>> begin

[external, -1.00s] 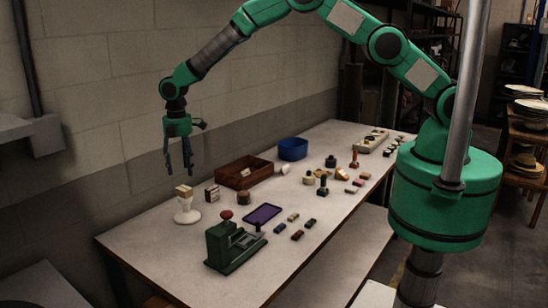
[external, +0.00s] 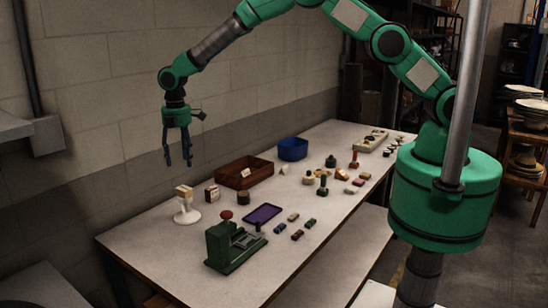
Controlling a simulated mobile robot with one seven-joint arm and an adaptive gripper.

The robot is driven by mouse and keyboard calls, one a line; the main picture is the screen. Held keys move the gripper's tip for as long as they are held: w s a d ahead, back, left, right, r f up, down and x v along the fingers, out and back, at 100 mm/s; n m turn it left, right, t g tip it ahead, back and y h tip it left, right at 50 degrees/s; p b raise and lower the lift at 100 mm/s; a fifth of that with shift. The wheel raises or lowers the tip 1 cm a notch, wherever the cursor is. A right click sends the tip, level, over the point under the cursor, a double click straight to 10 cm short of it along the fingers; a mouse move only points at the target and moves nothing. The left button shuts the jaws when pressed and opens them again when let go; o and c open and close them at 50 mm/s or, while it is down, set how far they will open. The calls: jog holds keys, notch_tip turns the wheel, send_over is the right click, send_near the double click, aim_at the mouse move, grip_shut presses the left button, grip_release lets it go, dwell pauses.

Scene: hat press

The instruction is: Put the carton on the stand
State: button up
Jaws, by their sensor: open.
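A small tan-and-white carton (external: 184,191) rests on top of the white stand (external: 187,216) near the left edge of the table. The stand is upright, with a round foot and a narrow neck. My gripper (external: 178,163) is open and empty above the carton, with its fingers pointing down and clear air between them and the carton. A second small box, brown with a pale face (external: 212,194), stands on the table just right of the stand.
A brown wooden tray (external: 262,178) and a blue bin (external: 293,149) stand behind. A green press with a red knob (external: 232,247) and a purple tray (external: 263,215) are in front. Several small stamps and blocks cover the table's right half. The wall runs close behind.

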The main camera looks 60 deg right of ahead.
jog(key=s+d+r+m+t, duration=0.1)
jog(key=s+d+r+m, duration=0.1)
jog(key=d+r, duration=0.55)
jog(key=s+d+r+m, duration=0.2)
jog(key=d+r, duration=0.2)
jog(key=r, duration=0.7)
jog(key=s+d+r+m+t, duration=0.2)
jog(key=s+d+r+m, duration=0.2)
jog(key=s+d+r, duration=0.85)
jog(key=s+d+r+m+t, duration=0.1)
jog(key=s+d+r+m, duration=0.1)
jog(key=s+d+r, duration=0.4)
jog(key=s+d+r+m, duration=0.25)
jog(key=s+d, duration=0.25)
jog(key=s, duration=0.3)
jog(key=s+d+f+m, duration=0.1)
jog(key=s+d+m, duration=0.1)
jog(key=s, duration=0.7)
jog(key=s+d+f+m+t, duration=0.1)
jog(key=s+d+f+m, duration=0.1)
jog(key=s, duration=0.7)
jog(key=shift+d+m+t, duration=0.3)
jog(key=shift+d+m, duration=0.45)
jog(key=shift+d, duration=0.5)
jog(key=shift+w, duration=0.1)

>> end

Goal =>
Reproduce the listing word for word and omit its pictures.

Right answer =>
[external, -1.00s] 
[external, +0.00s] 
Controlling a simulated mobile robot with one seven-joint arm and an adaptive gripper.

The robot is driven by mouse and keyboard calls, one a line; the main picture is the screen. Held keys move the gripper's tip for as long as they are held: w s a d ahead, back, left, right, r f up, down and x v along the fingers, out and back, at 100 mm/s; n m turn it left, right, t g tip it ahead, back and y h tip it left, right at 50 degrees/s; p b raise and lower the lift at 100 mm/s; a fifth of that with shift. The wheel raises or lowers the tip 1 cm a notch, wherever the cursor is. A right click sends the tip, level, over the point under the cursor, a double click straight to 10 cm short of it along the fingers; a mouse move only points at the target and moves nothing. The left button shuts the jaws when pressed and opens them again when let go; o and c open and close them at 50 mm/s or, while it is down, set how far they will open. The calls: jog holds keys, notch_tip turns the wheel, send_over is the right click, send_near the double click, aim_at the mouse move, grip_shut presses the left button, grip_release lets it go, dwell pauses.

Scene: hat press

The instruction is: Put the carton on the stand
State: button up
Jaws, by their sensor: open.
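A small tan-and-white carton (external: 184,191) rests on top of the white stand (external: 187,216) near the left edge of the table. The stand is upright, with a round foot and a narrow neck. My gripper (external: 178,163) is open and empty above the carton, with its fingers pointing down and clear air between them and the carton. A second small box, brown with a pale face (external: 212,194), stands on the table just right of the stand.
A brown wooden tray (external: 262,178) and a blue bin (external: 293,149) stand behind. A green press with a red knob (external: 232,247) and a purple tray (external: 263,215) are in front. Several small stamps and blocks cover the table's right half. The wall runs close behind.

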The main camera looks 60 deg right of ahead.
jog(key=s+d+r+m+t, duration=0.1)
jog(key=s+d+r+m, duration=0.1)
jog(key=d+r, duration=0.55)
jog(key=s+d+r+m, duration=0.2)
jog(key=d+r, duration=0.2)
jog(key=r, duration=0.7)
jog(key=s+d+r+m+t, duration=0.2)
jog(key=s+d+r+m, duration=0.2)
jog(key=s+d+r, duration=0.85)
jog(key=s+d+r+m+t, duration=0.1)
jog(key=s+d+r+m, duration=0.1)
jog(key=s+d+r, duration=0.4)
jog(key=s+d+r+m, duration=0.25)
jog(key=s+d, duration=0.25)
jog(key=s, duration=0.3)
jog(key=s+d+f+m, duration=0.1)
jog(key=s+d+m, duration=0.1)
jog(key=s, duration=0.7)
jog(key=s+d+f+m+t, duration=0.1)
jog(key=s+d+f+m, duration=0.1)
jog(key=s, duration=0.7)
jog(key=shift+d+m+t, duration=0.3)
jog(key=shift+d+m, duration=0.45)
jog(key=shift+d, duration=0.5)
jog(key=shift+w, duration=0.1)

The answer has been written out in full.